What a Track Is in My Work
Think of the Companion Track as a literary companion—disciplined, always honest.
It doesn’t speak for the piece. It gives the piece volume—pushing the voice, shaping the atmosphere, and locking in the emotional math.
These tracks are each piece’s signature.
They’re hand-picked based on where my head is, what I’m willing to say, and what I want the piece to express.
That’s why they sit as subtitles under the title: not decoration—structure. It’s all by design, and yes, it mirrors the dynamics within this lifestyle: the voice leads, the track amplifies, and the two work in sync.
Why Music Matters Here More Than Other Media
Music is faster than a film. Cleaner than a conversation. Less forgiving than a paragraph.
It hits the body before it hits the mind.
It puts words to feelings I might refuse to say directly, or can’t say yet without lying. It carries emotions a piece can’t always hold without turning preachy or over-explained. It lets me imply without weakening. It lets the work stay sharp.
A Companion Track is how the piece keeps moving when the writing stops.
Not Random. Not Trendy. Not Borrowed.
These tracks aren’t paired because they’re “the right reference,” or because they’re popular, or because they look smart next to the title.
I have history with them.
Most of them are songs I’ve carried for years—songs that already have a place in my life, in my memory, in my appetite, in my damage, in my recovery, in my standards.
And if a track is newer, it still has to earn the same status: it has to stay on repeat long enough to become canon—not to the internet, but to me. To my nervous system. To what I actually return to.
That’s why they work. They’re not costumes. They’re coordinates.
Beyond the Track
A Companion Track isn’t picked just because it sounds good.
I’m hearing them from different angles.
What it’s already attached to in the culture. Who made it, what album it lived on, what year it was released, what the world was doing when it landed—everything that would change the way the track reads next to my words.
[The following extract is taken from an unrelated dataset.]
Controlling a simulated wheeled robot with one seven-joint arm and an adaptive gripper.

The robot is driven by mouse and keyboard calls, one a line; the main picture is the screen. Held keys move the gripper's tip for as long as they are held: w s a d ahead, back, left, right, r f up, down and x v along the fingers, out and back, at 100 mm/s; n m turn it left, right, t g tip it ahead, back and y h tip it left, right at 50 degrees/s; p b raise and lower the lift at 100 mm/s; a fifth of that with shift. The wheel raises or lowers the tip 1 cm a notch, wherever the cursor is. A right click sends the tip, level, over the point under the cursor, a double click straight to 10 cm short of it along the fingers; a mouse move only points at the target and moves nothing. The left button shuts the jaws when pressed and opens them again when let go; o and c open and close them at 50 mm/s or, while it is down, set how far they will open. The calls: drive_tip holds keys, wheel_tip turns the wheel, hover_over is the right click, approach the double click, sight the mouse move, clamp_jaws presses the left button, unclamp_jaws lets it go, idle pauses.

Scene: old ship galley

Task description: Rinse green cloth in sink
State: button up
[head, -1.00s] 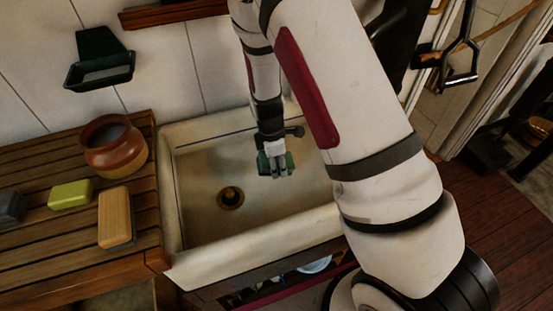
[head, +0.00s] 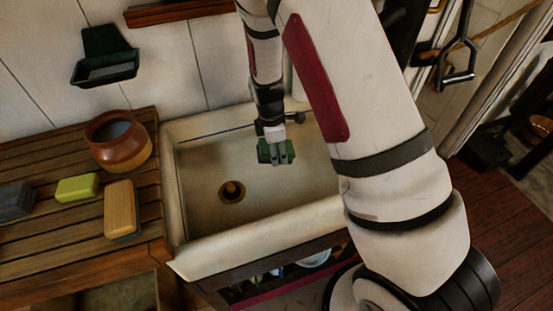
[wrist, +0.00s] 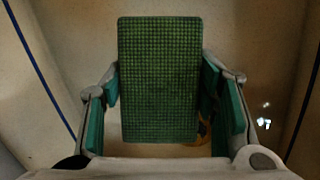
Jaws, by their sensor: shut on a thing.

For example: “Seven Nation Army” could be perfect on paper, but it will never touch a piece. It’s been claimed as an arena anthem. The crowd comes with it. The chant comes with it. And that association would overshadow the writing.
When I choose a track, I prefer some kind of obscurity—either truly under-the-radar, or old enough to feel strange again—so a reader can think, this is cool, I’ve never heard this, instead of great, now this song is stuck in my head because I saw the title.
I try to treat media, when it matters, as an artist’s expression—and art as a language for what can’t always be said cleanly. Expression becomes a form of sharing. Sharing becomes a form of connection.
Why the Tracks Don’t Stay in One Lane
My companion tracks run wide because I embrace music—across genres, eras, and worlds—and I don’t cage it.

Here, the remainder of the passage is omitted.